Gallery walk through with Miwa Neishi

Toki-No-Wa; Harmony of Time

Walk through the gallery with Miwa Neishi as she reflects on her current exhibition with Toshiko Takaezu, Toki-No-Wa; Harmony of Time.

Neishi’s connection to Takaezu is both personal and pedagogical. While studying at Kent State, Neishi was taught by ceramicist Kirk Mangus and Eva Kwong, who had themselves studied under Takaezu in Cleveland, Ohio. “I have a strong memory of hearing about her story in his classes,” Neishi recalls. “This was where I first encountered Toshiko’s works. Back in that time there were not many Japanese female ceramic artists active as professionals. I felt very lucky to be able to learn from the depth of her artworks.” Neishi also works part time at The Noguchi Museum in New York, where Takaezu’s first touring retrospective in twenty years Worlds Within opened in March 2024. Neishi’s engagement with Takaezu’s legacy through both study and proximity forms an invisible but resonant thread throughout the exhibition.

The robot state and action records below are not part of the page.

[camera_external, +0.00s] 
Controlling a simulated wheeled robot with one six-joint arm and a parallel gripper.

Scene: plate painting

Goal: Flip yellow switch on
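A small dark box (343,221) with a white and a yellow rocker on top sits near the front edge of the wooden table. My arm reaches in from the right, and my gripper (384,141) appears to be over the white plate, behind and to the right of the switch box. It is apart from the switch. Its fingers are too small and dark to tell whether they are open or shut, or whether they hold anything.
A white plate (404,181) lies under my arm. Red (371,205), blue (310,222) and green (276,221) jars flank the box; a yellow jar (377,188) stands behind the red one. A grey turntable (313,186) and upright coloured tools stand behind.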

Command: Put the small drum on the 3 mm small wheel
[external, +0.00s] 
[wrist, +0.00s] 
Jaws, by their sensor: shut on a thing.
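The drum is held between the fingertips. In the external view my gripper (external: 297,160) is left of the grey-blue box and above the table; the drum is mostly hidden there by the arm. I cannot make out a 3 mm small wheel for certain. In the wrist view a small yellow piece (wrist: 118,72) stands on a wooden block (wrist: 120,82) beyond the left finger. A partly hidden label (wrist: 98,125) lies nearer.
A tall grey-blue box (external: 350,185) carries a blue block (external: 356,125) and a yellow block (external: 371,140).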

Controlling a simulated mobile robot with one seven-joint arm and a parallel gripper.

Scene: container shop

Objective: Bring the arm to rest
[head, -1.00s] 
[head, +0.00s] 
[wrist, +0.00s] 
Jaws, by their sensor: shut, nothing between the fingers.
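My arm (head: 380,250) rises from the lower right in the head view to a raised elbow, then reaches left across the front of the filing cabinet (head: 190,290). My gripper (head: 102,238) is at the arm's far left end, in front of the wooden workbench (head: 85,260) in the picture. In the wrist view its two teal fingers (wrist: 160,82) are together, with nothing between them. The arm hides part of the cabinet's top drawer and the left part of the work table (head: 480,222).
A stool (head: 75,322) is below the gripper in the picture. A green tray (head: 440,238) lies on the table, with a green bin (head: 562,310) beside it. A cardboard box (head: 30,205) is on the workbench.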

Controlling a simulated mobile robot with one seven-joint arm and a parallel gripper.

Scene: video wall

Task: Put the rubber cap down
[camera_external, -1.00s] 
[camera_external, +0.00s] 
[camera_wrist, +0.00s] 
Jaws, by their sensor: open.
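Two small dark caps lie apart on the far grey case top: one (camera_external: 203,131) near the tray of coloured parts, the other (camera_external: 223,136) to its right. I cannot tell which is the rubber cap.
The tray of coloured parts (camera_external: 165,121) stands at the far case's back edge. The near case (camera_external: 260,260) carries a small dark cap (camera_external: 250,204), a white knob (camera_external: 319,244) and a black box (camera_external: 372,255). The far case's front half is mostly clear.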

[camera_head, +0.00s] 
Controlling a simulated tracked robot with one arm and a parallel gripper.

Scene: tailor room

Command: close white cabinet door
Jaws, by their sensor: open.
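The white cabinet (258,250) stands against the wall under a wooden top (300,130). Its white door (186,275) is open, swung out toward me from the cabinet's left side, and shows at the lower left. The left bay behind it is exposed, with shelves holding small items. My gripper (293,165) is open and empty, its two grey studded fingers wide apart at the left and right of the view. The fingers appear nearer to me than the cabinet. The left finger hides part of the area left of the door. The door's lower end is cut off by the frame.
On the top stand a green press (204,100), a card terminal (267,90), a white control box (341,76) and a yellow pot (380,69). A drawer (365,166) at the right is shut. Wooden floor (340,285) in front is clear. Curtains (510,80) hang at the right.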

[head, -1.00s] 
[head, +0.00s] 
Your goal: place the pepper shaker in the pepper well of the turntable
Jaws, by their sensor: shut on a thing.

Opposite Takaezu’s historical works, Neishi presents a new body of ceramic vessels rooted in memories of repeatedly writing Japanese and Chinese characters—a disciplined, meditative process of repetition, rhythm, and cultural memory. Organic apertures and arches create porous, architectural bodies that resemble the elegant pictograms of ancient Japanese written characters. This calligraphic foundation informs both her approach to form and her use of glaze as an expressive material. New York City, where culture is ever evolving, places Neishi in constant negotiation. Her work grows from this search for balance—between home and the foreign, tradition and change.